After the Boks had beaten Argentina in the semi-finals, one exasperated French reporter could not contain himself at the press conference and yelled to John Smit: "Pleeze Spreengboks BEAT England!"

England winning here would complete France's humiliation - the disappointment of losing to the Poms in the semi-final at the Stade de France has just about undone the miracle of beating the All Blacks in Cardiff, and once again fanned the flames of dislike that seem to extend all the way back to England's 15th century victory at Agincourt during the 100 Years War.

One French newspaper called on Frenchmen to support the Boks because many of the players have French heritage. It was pointed out that many Boks over the years have had French surnames: De Villiers, Le Roux, Du Plessis, to name just a few.

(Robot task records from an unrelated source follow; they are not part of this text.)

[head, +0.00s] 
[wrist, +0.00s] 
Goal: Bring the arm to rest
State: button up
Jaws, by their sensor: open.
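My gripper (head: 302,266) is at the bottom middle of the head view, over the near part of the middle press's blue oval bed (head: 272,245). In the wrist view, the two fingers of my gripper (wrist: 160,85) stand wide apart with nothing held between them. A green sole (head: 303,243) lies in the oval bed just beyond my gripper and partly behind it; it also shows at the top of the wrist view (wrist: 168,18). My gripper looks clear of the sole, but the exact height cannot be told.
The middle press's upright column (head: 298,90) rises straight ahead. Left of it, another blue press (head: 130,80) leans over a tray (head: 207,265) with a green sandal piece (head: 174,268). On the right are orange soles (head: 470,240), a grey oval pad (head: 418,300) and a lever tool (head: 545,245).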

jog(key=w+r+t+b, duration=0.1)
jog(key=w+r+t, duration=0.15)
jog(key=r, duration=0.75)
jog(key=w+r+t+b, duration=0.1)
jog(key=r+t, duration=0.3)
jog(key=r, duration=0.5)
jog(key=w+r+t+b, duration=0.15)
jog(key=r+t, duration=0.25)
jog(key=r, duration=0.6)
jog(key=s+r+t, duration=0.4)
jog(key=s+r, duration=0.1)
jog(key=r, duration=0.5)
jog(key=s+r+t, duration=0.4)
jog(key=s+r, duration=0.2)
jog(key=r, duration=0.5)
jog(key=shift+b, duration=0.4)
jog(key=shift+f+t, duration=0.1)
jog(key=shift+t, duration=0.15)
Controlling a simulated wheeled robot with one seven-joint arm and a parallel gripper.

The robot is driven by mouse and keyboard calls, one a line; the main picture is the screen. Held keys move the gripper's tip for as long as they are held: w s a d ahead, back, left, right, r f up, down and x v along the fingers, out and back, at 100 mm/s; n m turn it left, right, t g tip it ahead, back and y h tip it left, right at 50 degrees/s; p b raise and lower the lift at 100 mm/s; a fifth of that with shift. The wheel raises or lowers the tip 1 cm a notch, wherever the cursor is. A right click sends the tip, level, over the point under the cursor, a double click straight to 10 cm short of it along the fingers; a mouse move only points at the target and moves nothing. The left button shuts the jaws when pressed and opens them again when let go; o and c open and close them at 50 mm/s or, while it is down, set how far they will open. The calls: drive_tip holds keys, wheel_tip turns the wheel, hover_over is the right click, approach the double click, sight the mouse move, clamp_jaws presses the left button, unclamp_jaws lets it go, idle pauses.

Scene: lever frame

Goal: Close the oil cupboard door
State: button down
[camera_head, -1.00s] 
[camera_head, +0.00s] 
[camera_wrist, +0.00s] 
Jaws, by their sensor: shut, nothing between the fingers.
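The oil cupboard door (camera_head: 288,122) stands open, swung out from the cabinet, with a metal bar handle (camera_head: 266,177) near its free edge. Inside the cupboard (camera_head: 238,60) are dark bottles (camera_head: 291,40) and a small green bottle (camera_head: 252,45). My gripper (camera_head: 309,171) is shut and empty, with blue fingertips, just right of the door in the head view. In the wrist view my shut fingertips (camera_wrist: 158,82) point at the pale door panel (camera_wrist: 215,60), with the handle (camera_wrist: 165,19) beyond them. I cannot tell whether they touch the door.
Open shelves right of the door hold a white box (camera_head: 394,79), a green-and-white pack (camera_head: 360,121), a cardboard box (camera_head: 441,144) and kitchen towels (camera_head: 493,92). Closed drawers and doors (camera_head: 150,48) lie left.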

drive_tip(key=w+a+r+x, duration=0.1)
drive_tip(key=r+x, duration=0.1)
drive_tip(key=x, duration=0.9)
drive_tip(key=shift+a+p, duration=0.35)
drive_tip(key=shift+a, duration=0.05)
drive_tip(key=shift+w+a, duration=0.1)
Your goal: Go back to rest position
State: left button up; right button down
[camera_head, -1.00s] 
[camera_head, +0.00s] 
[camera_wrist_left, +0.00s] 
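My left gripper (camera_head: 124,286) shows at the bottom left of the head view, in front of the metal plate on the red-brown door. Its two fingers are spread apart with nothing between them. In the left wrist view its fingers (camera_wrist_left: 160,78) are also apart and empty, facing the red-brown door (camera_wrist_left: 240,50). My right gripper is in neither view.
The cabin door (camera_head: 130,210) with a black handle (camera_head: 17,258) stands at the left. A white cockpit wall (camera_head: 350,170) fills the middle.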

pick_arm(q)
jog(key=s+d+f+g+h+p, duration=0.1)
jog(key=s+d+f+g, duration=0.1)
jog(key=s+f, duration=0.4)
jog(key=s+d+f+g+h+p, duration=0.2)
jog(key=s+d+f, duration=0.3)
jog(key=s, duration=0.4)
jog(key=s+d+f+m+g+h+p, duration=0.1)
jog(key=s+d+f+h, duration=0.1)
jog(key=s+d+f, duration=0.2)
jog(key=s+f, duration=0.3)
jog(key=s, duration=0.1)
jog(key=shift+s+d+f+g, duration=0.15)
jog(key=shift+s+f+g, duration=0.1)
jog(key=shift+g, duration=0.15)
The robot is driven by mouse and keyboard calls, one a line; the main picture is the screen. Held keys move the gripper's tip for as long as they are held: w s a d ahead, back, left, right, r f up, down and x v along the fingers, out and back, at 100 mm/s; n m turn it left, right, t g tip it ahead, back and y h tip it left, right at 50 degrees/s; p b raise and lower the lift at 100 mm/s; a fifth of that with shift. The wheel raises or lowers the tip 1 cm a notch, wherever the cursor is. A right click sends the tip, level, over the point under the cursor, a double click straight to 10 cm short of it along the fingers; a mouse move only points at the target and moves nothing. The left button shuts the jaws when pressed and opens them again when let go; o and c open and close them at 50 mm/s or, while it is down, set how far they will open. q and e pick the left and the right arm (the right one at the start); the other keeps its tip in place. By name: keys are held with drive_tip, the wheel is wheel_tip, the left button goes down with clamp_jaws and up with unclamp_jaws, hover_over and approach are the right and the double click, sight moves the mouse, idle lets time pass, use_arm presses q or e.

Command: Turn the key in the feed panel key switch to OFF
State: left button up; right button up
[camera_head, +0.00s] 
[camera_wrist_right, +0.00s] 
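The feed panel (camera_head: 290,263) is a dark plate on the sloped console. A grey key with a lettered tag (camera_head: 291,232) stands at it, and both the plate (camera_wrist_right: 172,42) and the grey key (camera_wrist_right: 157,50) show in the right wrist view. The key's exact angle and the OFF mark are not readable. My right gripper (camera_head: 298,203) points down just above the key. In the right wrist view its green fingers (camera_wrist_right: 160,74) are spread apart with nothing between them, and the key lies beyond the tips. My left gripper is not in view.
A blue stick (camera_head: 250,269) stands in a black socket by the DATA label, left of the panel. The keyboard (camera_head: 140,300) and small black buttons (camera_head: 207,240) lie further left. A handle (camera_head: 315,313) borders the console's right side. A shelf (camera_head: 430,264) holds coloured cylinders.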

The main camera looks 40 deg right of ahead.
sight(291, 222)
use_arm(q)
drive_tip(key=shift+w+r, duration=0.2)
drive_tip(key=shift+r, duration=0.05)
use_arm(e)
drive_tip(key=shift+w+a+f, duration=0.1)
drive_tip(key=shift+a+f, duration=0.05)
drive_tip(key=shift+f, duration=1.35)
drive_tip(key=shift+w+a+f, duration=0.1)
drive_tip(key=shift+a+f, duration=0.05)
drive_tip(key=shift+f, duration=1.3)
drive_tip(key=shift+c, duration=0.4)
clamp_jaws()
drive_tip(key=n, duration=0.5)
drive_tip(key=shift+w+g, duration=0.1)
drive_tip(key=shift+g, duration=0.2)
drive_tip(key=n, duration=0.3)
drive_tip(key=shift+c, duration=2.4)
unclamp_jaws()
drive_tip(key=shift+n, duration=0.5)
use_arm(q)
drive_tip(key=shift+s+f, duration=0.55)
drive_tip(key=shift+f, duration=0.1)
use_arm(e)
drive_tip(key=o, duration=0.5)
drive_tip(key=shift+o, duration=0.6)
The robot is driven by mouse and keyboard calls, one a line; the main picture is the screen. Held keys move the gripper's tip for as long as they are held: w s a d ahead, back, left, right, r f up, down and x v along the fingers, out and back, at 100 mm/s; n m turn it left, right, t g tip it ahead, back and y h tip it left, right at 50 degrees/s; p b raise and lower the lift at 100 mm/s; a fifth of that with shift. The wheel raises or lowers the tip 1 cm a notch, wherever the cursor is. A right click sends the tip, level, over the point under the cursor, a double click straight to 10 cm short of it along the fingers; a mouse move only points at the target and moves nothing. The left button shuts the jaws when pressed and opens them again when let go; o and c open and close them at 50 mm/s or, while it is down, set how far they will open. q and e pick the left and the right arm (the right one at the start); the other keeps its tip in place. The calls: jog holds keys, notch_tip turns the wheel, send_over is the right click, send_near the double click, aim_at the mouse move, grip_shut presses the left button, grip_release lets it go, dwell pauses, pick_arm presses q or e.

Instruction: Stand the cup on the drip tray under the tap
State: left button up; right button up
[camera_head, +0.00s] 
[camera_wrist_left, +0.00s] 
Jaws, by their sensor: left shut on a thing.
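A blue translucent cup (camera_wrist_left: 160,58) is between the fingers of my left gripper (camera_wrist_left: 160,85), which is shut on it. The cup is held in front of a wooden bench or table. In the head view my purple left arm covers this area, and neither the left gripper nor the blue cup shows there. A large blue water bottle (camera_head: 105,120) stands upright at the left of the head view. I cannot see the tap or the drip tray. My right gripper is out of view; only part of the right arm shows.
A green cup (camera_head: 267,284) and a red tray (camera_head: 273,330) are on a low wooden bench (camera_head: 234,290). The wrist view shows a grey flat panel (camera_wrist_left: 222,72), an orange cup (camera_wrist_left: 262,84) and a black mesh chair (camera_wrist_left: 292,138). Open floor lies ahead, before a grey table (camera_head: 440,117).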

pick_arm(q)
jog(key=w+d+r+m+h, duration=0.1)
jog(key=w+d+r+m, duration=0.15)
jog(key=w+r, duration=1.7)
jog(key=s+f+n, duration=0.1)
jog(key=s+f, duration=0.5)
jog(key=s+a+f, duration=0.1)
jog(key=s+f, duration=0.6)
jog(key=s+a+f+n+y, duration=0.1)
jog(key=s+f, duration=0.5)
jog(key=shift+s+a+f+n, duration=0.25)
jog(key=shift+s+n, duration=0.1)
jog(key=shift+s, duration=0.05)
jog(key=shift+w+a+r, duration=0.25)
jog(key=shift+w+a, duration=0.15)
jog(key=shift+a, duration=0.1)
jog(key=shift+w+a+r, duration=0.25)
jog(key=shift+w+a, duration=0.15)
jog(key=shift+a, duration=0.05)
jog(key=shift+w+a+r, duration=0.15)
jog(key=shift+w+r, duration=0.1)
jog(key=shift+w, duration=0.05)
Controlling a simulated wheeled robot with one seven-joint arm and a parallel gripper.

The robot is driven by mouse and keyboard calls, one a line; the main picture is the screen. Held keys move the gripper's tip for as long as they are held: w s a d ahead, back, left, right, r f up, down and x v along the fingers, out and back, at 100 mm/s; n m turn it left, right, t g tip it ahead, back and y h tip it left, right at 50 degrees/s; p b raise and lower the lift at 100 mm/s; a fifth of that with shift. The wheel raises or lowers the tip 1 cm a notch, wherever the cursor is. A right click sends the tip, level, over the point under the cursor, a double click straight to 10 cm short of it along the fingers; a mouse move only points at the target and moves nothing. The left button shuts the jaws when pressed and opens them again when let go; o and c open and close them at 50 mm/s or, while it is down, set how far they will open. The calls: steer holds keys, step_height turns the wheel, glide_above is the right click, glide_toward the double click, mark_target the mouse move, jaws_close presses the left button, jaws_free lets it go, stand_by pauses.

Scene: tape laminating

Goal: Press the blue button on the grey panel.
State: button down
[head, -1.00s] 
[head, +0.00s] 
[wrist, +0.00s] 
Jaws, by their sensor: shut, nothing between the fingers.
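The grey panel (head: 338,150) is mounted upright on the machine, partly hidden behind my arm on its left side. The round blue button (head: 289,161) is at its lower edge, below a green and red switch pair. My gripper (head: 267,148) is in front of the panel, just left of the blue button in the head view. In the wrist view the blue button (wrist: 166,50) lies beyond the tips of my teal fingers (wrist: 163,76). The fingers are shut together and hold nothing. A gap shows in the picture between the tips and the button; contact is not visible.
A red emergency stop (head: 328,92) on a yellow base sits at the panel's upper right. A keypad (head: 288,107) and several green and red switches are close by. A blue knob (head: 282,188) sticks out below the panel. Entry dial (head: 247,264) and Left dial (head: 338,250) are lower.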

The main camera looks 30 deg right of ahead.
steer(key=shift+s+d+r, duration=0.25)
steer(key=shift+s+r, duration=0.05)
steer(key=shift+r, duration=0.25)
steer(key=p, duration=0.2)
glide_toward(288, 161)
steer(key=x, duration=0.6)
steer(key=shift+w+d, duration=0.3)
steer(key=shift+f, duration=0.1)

The writer was quite right. Thousands of protestant Hugenots escaped persecution from the Catholic authorities by settling in the Cape in the early 18th century.

Besides future Springboks, they also gave us the wine farms of the Western Cape.

Businesses neighbouring the Springbok hotel - on a bend on the River Seine in the suburb of Bercy - have got into the spirit by displaying messages of support in their shop windows. One office block has "Go Springboks" extended across about 30m of windows, with each letter about one square metre in size.

It has been interesting to see the support for the Boks coming from Australia and New Zealand. Rugby fans there have never been partial to the Boks, but in the case of this World Cup final, the Boks are seen as very much the lesser of two evils.

The New Zealand Herald carried a story yesterday headlined "Please Springboks, end this nightmare," with writer Chris Rattue begging: "Come on South Africa. Please, please, please . . . annihilate boring, hopeless England."

Fair enough. No arguments with that.